For GODOG, Rogers' interactive exhibition at Lauren Powell Projects, the artist will invite visitors to the gallery to either create or destroy the sculptures with the same tools and materials she used to make them. Rogers will also exhibit two large oil paintings depicting 18th century grotto chairs, which were hand-carved in the shape of scallops in Venice, Italy. In Greek mythology scallops were thought to be a symbol of pilgrimage, protection, rebirth, and fertility. Aphrodite, who was born in sea foam, reached the shores of Cyprus riding on a scallop shell. The paintings, titled Room With a View, serve as a counterpoint to the sculptures, a vantage from which to view this space of destruction or creation. As with the sculptures, Rogers is inviting visitors to the gallery to intervene on the paintings with spray paint, paint thinners, oil paint, markers, clay, nails and a hammer.
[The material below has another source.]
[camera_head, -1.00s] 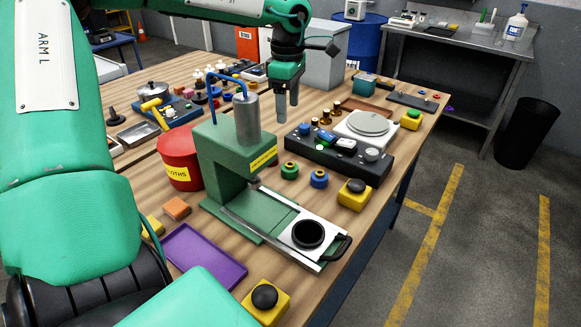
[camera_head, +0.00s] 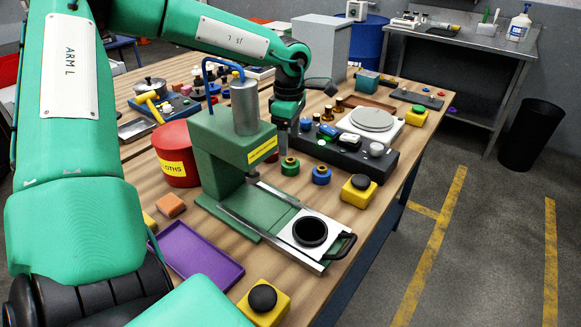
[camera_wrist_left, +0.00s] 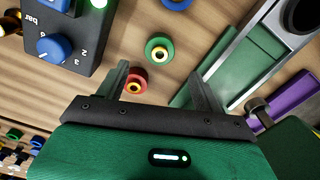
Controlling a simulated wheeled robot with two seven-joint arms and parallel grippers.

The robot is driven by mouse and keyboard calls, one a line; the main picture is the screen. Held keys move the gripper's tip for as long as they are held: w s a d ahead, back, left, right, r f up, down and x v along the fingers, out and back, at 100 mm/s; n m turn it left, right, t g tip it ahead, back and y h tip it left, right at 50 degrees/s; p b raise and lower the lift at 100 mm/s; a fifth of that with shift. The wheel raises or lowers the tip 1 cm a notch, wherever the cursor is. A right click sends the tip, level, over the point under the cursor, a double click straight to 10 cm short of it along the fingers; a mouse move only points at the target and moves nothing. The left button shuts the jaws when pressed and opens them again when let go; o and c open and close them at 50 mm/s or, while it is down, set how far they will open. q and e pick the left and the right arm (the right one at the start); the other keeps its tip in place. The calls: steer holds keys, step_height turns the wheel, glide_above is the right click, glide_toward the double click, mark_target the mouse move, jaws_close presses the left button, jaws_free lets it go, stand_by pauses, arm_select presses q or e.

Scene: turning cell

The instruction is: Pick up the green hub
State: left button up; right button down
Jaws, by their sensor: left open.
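The green hub (camera_head: 290,166) is a small ring-shaped part standing on the wooden table, right of the green press. In the left wrist view the green hub (camera_wrist_left: 158,50) lies ahead of the gap between the fingers, apart from both. My left gripper (camera_head: 284,146) is above the table just behind the green hub, pointing down. In the wrist view its fingers (camera_wrist_left: 161,78) are apart and hold nothing. A red hub (camera_wrist_left: 136,80) sits nearer, by the left finger. My right gripper is out of view.
The green press (camera_head: 225,155) stands close to the left of the hub. A blue hub (camera_head: 321,175) is at its right. A black control box (camera_head: 345,152) is behind, and a yellow button box (camera_head: 358,188) is further right. A purple tray (camera_head: 195,250) lies in front.

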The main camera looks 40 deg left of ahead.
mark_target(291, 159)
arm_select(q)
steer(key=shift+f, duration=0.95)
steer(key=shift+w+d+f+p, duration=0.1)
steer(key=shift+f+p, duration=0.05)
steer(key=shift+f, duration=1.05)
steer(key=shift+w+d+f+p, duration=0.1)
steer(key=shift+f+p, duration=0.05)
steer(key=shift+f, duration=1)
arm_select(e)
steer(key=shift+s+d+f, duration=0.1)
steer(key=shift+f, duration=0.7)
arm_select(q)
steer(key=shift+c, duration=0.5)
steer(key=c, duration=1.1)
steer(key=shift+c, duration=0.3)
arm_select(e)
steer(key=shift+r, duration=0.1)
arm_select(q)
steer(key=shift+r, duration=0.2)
“In a way the grotto chairs represent the beginning and the end, because this chair came about during the time the nobility was building these shell-encrusted pavilions. This aligned with the industrial revolution and the extinction of the great auk, which was really the beginning of the anthropocene, the first time humans consciously caused extinction in a discrete time period and have yet to do anything about it. Now Venice, the birthplace of this chair, is going underwater,” says Rogers, noting the gallery will also be presided over by paintings of birds facing extinction and skateboards punctured with beds of nails painted green to resemble fields of grass. "They are painted like grass but instead of being sensual, they are torturous," says Rogers. "Some people believe a bed of nails is meditative and some believe lying on a bed of nails gives pain relief. Perhaps we need all of this in our current condition."

The title of the show, GODOG, is derived from a body of neon works that flash the words—DO GOD; GO DOG GO; OH OH OH GODOG. They serve as prompts for different actions and desires. Throughout the run of the show Rogers will film these actions and desires on live-feed cameras that record what every visitor chooses to do to the sculptures and paintings. These interventions will later be compiled into a timelapse video. The process begs the question: What is the difference between the banal and the divine? Oftentimes it’s very little. Humans love to play god, but most of the time we’re no better than dogs. Dogs, in fact, might be more noble. “There’s really no way to be alive and not cause harm,” says Rogers. “But what do we do?” With the absence—or maybe the heightened presence—of shame or glory, you have to ask yourself: do I create or do I destroy? Am I a god or a dog? Maybe there’s no difference.